▸ Material provided
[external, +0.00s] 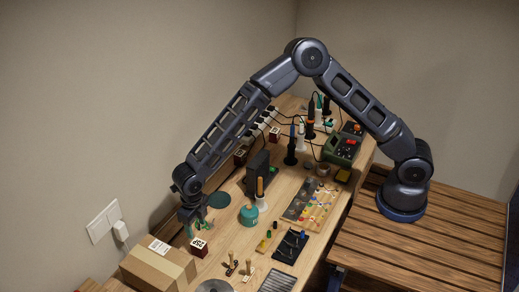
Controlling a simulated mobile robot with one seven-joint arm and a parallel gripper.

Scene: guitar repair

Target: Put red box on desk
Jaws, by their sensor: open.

▸ Requirement
Reproduce the whole listing above word for word, but not its pictures.

▸ Response to this task
[external, +0.00s] 
Controlling a simulated mobile robot with one seven-joint arm and a parallel gripper.

Scene: guitar repair

Target: Put red box on desk
Jaws, by their sensor: open.

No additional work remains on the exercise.